Neues aus Berlin

  • Zitat von febbie

    Die moderne Architektur ist gescheitert. Menschen sehnen sich nach schönen Fassaden und stilvoller bzw. guter Architektur. aber das kann moderne Architektur nicht leisten(vl. noch nicht).


    Oho, so generell? Ist ja interessant - nur, wie kommst Du darauf?
    Ich weiß ja nicht, was Du alles als moderne Architektur bezeichnest, aber ich kann da genug "schöne Fassaden" und stilvolle und gute Architektur entdecken. Vielleicht kannst du auch Deine Idee eines neuen völlig neuen, alles vereinenden Architekturstils erklären, das wäre mal interessant. Merke: Längst nicht alles Vergangene und Alte, auch in der Architektur, ist gut. Vieles war einfach nur furchtbar (man denke nur an die Betonung der Fassaden unter Vernachlässigung der Wohnräume, die Repräsentationssucht der Herrscher und die kargen Behausungen der Bevölkerung - da sind ja Plattenbauten die reinste Wonne ;))

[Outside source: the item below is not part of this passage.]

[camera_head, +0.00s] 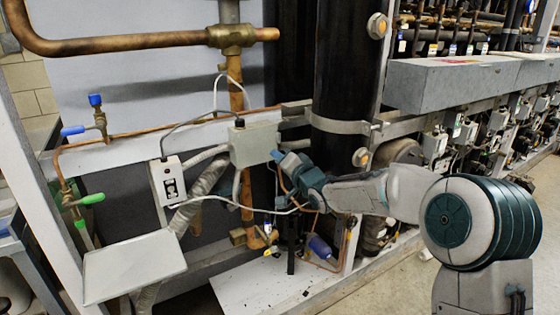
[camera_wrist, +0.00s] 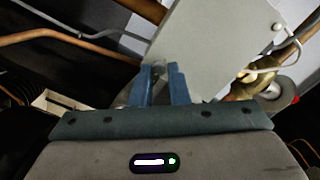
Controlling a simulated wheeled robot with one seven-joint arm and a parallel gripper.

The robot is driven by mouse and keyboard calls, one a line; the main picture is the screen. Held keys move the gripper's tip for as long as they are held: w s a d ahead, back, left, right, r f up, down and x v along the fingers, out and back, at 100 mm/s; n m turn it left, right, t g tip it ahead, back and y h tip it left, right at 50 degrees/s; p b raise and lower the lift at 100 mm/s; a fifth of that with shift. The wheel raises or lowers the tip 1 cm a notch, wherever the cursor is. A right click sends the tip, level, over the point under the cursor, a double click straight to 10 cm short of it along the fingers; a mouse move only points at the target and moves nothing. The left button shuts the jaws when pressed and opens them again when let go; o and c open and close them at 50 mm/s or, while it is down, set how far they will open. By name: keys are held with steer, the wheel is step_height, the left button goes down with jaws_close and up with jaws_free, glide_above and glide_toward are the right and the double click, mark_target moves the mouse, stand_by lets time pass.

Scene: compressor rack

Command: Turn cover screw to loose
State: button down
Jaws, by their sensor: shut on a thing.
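A light grey junction box (camera_head: 255,143) with a flat cover is mounted below the copper pipe in the head view. In the wrist view, its cover (camera_wrist: 212,45) fills the upper middle. My gripper (camera_head: 277,155) reaches the box's right side from the right. In the wrist view, my gripper's blue fingers (camera_wrist: 160,72) are closed on a small grey cover screw (camera_wrist: 159,66) at a lower corner of the cover. The fingers hide most of this screw, so its turn cannot be told. Another round screw head (camera_wrist: 276,27) shows at the cover's upper right.
A white switch box (camera_head: 168,181) hangs at the left, with cables running near the grey box. A flat pale panel (camera_head: 133,266) stands out at lower left. A thick black vertical cylinder (camera_head: 343,75) with a metal bracket rises close to my arm. Open floor lies at right.

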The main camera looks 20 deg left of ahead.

  • von welcher Zeit sprichst du denn jetzt ? also ich bin ja jetz wirklich kein experte aber so ab 1880 müsste das wohnen in der stadt doch recht ordentlich gewesen sein. abgesehn von den leuten die in kellerräumen, dachgeschossen oder betrieblich genutzten hinterhöfen gewohnt haben. ansonsten hat das wohnen für den bürger während der gründerjahre doch ein nie da gewesenes maß an komfort und stil gebracht, man denke nur an die vielen normalen wohnhäuser in denen es eine concierge gab. wo gibt es heute so was denn noch ausser bei absoluten luxus wohnungen ? und wenn ich mir anschau wie viele tausende berliner wohnhäuser auch in den innenräumen noch reiche stuckverzierungen oder schöne deckenmalereien haben kann ich mir einfach nicht vorstellen das das der reichen bevölkerungsschicht vorenthalten war

  • Zitat von stativision

    Odie Repräsentationssucht der Herrscher und die kargen Behausungen der Bevölkerung - da sind ja Plattenbauten die reinste Wonne ;))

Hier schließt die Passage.